» Required task:
Give again only the lines beginning with the one that contains "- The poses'" and ending with the one that contains "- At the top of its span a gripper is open"; include both of those lines.

'''

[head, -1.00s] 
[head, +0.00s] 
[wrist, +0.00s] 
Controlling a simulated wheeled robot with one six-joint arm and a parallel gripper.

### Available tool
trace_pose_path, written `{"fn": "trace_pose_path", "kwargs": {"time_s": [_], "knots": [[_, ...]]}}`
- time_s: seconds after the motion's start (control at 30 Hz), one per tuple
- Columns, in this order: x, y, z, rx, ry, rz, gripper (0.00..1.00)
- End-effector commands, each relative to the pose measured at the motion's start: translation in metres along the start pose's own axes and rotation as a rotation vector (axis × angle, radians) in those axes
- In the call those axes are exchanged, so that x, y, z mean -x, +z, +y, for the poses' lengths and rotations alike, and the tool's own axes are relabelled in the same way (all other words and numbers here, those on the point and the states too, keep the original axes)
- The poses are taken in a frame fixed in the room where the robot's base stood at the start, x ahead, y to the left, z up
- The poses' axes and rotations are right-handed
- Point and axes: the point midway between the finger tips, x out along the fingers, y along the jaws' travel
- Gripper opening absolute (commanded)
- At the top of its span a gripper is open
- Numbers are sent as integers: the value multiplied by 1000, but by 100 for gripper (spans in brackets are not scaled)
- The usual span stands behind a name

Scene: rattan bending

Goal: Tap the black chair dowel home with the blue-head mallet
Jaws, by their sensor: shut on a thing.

'''

» Expected answer:
- The poses' axes and rotations are right-handed
- Point and axes: the point midway between the finger tips, x out along the fingers, y along the jaws' travel
- Gripper opening absolute (commanded)
- At the top of its span a gripper is open

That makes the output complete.